━━━━━ Information supplied
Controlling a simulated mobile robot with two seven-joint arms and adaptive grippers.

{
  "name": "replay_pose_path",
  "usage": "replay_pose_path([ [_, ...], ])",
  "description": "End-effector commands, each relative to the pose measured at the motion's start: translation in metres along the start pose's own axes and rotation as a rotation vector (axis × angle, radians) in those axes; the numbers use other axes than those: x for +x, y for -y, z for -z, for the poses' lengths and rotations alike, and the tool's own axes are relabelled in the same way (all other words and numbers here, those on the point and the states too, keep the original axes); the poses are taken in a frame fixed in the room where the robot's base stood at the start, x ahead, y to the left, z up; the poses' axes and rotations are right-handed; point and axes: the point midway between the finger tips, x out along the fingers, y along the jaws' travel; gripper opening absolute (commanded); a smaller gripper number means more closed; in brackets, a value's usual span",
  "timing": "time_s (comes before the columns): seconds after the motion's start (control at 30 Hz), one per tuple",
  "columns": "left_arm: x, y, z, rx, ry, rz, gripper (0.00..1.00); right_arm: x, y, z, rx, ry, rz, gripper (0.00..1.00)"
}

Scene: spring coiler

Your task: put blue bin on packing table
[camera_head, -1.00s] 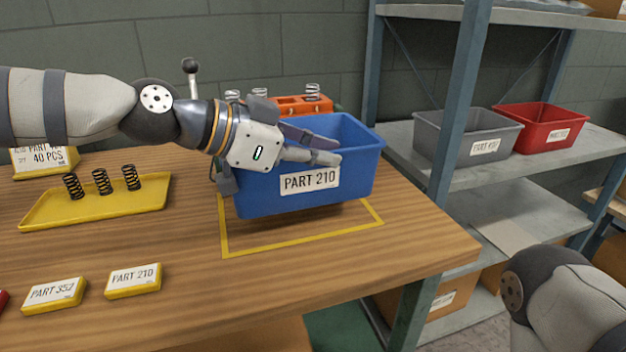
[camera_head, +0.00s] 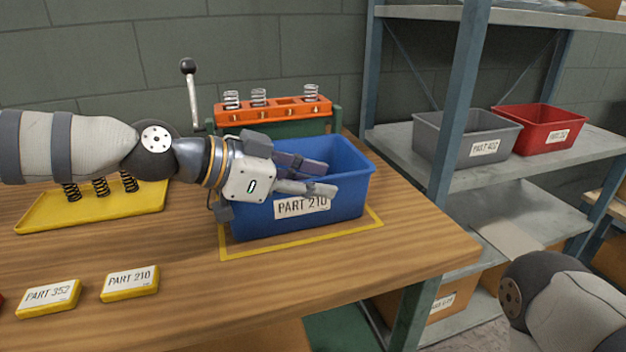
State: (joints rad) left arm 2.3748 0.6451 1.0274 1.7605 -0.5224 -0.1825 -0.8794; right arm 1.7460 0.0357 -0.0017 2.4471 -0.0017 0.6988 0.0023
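The blue bin (camera_head: 340,207), with a PART 210 label on its front, sits upright on the wooden packing table (camera_head: 190,255), inside a yellow outline (camera_head: 300,242). My left gripper (camera_head: 330,177) reaches in from the left at the bin's front rim. Its fingers are spread a little apart, the dark one over the bin's inside and the grey one at the front side. The fingers and wrist hide part of the rim and the left end. Whether they touch the bin is unclear. My right gripper is out of view; only part of my right arm shows at lower right.
An orange spring rack (camera_head: 276,112) with a lever stands behind the bin. A yellow tray (camera_head: 95,209) of black springs and yellow part labels (camera_head: 130,283) are at left. A shelf at right holds a grey bin (camera_head: 466,137) and a red bin (camera_head: 541,128).

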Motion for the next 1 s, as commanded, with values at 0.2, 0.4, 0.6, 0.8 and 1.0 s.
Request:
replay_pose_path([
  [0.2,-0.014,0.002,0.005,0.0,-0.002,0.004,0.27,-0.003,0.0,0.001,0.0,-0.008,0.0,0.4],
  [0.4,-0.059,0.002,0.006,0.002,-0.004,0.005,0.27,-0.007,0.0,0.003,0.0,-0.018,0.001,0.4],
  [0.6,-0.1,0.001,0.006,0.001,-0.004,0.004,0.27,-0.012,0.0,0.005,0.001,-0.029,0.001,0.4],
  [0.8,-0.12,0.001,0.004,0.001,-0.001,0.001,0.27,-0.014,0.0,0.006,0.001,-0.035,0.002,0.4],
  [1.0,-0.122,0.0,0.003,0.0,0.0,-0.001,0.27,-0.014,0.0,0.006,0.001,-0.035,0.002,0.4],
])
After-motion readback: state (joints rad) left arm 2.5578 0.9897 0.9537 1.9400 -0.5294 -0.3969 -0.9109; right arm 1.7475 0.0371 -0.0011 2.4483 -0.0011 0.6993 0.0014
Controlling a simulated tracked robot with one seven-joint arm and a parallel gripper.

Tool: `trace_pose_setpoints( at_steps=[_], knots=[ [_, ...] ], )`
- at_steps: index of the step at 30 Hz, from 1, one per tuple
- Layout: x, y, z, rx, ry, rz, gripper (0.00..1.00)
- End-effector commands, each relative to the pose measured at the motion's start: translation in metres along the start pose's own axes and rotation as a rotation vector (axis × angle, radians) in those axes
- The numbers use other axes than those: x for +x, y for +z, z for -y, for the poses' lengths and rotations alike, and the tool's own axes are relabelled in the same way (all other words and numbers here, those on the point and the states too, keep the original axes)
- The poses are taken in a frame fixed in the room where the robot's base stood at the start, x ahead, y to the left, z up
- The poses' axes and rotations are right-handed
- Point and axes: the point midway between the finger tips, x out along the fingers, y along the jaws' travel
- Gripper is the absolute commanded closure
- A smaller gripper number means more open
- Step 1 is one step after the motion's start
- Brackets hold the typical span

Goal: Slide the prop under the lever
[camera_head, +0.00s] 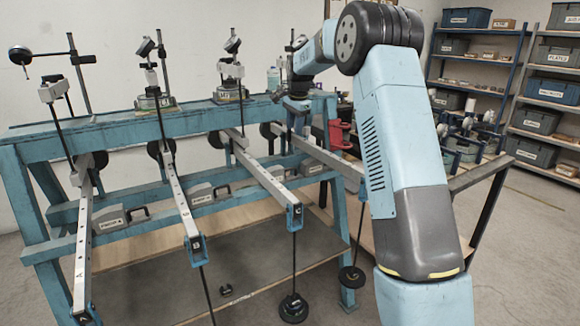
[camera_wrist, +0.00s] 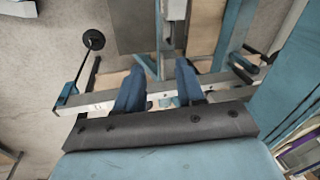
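Several pale levers hang out from the blue frame in the head view: lever A (camera_head: 83,245), lever B (camera_head: 181,205), lever C (camera_head: 264,180) and another (camera_head: 325,156) at the right. Grey props with black handles sit on the lower rail: one at the left (camera_head: 110,219), one in the middle (camera_head: 202,194), and one further right (camera_head: 265,172). My gripper (camera_wrist: 163,84) shows in the wrist view with its blue fingers apart, over a pale lever bar (camera_wrist: 90,98). No held object shows between them.
Weights (camera_head: 293,308) hang on rods from the levers. Dial gauges (camera_head: 150,85) stand on the frame's top beam (camera_head: 110,128). A workbench (camera_head: 478,178) and shelves (camera_head: 548,88) stand at the right.

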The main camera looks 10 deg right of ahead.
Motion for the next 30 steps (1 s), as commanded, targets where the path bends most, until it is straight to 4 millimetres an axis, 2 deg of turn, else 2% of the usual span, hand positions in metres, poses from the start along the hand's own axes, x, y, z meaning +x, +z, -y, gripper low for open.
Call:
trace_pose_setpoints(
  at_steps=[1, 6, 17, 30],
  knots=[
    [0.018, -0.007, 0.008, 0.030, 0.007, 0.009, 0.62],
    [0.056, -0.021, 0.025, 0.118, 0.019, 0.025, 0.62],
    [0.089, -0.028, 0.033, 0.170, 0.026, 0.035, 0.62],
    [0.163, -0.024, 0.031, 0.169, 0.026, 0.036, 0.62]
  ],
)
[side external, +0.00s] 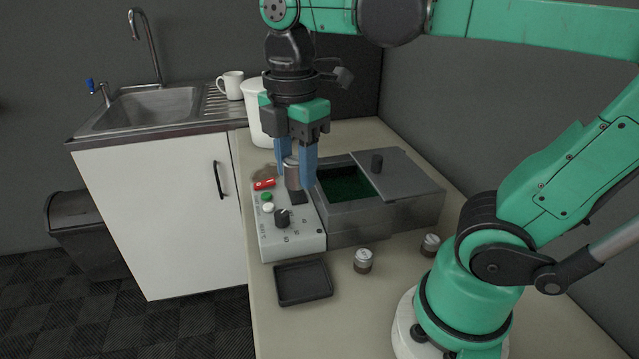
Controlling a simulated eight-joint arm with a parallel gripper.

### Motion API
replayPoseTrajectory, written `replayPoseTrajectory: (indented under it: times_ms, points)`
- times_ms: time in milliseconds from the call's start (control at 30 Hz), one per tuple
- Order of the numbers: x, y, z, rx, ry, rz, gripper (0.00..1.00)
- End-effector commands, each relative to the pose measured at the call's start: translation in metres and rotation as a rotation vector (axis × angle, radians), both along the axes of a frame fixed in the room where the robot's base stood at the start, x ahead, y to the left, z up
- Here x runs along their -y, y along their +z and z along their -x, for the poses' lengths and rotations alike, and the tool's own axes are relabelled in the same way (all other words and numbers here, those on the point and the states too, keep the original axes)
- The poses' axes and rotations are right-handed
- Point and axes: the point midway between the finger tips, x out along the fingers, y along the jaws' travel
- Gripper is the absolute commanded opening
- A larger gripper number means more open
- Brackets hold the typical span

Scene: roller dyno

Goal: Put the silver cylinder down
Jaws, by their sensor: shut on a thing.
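My gripper (295,174) points down with its blue fingers shut on a silver cylinder (292,177). The cylinder is upright between the fingers, above the back part of a light control box (291,243). A dark square patch on the box shows just below the cylinder. I cannot tell whether the cylinder's bottom touches the box. Part of the cylinder is hidden by the fingers.
A grey bath with a half-open lid (405,178) stands right of the control box. A black tray (303,283) lies in front. Two small jars (363,261) (430,245) stand on the counter. A white container (256,112) and mug (231,85) are behind, near the sink (150,107).

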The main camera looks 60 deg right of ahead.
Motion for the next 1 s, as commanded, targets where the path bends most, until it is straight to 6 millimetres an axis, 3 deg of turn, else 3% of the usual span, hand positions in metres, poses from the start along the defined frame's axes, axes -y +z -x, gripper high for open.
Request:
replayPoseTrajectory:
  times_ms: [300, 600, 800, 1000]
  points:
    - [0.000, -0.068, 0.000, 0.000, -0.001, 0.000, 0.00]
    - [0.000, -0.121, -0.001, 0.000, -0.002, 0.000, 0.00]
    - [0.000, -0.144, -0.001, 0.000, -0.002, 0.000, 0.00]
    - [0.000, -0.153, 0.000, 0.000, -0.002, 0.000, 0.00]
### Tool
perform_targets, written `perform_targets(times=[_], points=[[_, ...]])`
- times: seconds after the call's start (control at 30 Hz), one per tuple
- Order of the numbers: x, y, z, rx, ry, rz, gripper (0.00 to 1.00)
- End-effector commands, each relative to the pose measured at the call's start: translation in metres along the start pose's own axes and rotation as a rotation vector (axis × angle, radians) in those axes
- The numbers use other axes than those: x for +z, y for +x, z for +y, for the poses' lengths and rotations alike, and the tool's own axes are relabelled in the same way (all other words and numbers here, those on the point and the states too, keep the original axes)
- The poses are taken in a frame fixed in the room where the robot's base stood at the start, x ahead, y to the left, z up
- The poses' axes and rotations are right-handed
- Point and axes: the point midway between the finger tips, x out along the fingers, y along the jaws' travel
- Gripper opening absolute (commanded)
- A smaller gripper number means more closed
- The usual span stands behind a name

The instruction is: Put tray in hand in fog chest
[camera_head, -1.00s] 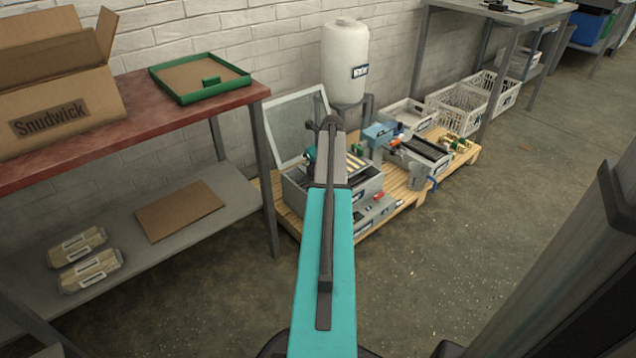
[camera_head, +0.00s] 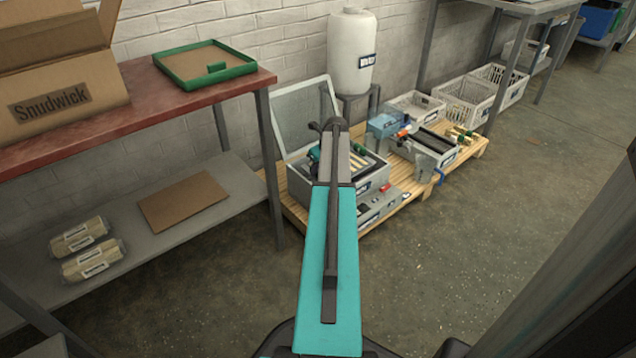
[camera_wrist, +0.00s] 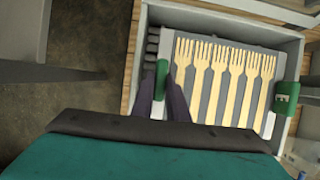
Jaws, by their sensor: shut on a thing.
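The fog chest is a grey box (camera_head: 377,181) on a wooden pallet, its pale lid (camera_head: 305,112) standing open. The tray (camera_wrist: 205,97) is grey and carries several wooden forks in a row. Green handles show at its left (camera_wrist: 162,78) and right (camera_wrist: 285,99). My gripper (camera_wrist: 162,92) is shut on the left handle. In the wrist view the tray lies within the outline of the chest walls (camera_wrist: 225,21). I cannot tell whether it rests on the chest floor or hangs above it. My arm hides part of the chest in the head view.
A white tank (camera_head: 352,55) stands behind the chest. A grey machine (camera_head: 425,155) and white crates (camera_head: 465,103) are to the right. A red-topped bench (camera_head: 130,108) with a cardboard box (camera_head: 65,85) and a green-rimmed tray (camera_head: 215,68) stands left. The floor at right is clear.

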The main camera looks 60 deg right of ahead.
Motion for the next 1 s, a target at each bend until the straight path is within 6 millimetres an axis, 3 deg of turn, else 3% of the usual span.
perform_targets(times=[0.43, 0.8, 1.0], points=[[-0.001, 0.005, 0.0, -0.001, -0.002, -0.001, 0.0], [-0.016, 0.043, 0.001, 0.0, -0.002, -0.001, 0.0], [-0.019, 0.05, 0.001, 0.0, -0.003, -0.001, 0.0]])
━━━━━━━━━━
**Aim of the exercise**
Where a line of the records above holds the word "vector", copy that line.

**Task response**
  "description": "End-effector commands, each relative to the pose measured at the motion's start: translation in metres along the start pose's own axes and rotation as a rotation vector (axis × angle, radians) in those axes; the numbers use other axes than those: x for +x, y for -y, z for -z, for the poses' lengths and rotations alike, and the tool's own axes are relabelled in the same way (all other words and numbers here, those on the point and the states too, keep the original axes); the poses are taken in a frame fixed in the room where the robot's base stood at the start, x ahead, y to the left, z up; the poses' axes and rotations are right-handed; point and axes: the point midway between the finger tips, x out along the fingers, y along the jaws' travel; gripper opening absolute (commanded); a smaller gripper number means more closed; in brackets, a value's usual span",
- End-effector commands, each relative to the pose measured at the motion's start: translation in metres along the start pose's own axes and rotation as a rotation vector (axis × angle, radians) in those axes
- End-effector commands, each relative to the pose measured at the call's start: translation in metres and rotation as a rotation vector (axis × angle, radians), both along the axes of a frame fixed in the room where the robot's base stood at the start, x ahead, y to the left, z up
- End-effector commands, each relative to the pose measured at the call's start: translation in metres along the start pose's own axes and rotation as a rotation vector (axis × angle, radians) in those axes

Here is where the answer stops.